The S76800 provides high-speed amplification of current received by an external photodetector for use in SONET OC-768 fiber optic receivers operating up to 48 Gbps. Engineered with a single power supply, the TIA features a transimpedance gain of 220-Ohms and a 50-Ohm single-ended output for more efficient clock and data recovery. The S76800 offers a low power dissipation of only 0.6W.

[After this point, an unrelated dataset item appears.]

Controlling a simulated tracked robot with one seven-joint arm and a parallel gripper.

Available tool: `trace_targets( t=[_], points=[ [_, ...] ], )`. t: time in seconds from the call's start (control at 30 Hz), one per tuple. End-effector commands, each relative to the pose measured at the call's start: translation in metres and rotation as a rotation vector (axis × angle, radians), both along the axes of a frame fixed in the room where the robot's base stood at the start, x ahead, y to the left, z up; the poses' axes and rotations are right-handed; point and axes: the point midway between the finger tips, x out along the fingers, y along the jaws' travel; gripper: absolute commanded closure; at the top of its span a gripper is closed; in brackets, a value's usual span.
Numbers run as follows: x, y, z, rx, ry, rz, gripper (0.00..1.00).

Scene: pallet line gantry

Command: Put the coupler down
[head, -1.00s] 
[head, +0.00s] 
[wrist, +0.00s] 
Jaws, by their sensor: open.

The S76800 has a very high input overload specification of up to 3 mA, while being fully linear over the entire input dynamic range. The TIA features low input noise of 4 (mu) rms, which allows sensitivity down to 50 microamps to be detected with a bit error rate (BER) of 1E-10. The RMS output DC voltage is measured by a signal strength indicator, which provides the basis for an automatic gain control loop utilizing an EDFA at the photodiode input. For added flexibility, the device can interface with a PIN photodiode using ribbon bonding or flip chip technology. It operates from a single -5.2V supply.

Samples of the S76800 are currently available with production release scheduled for June (die only).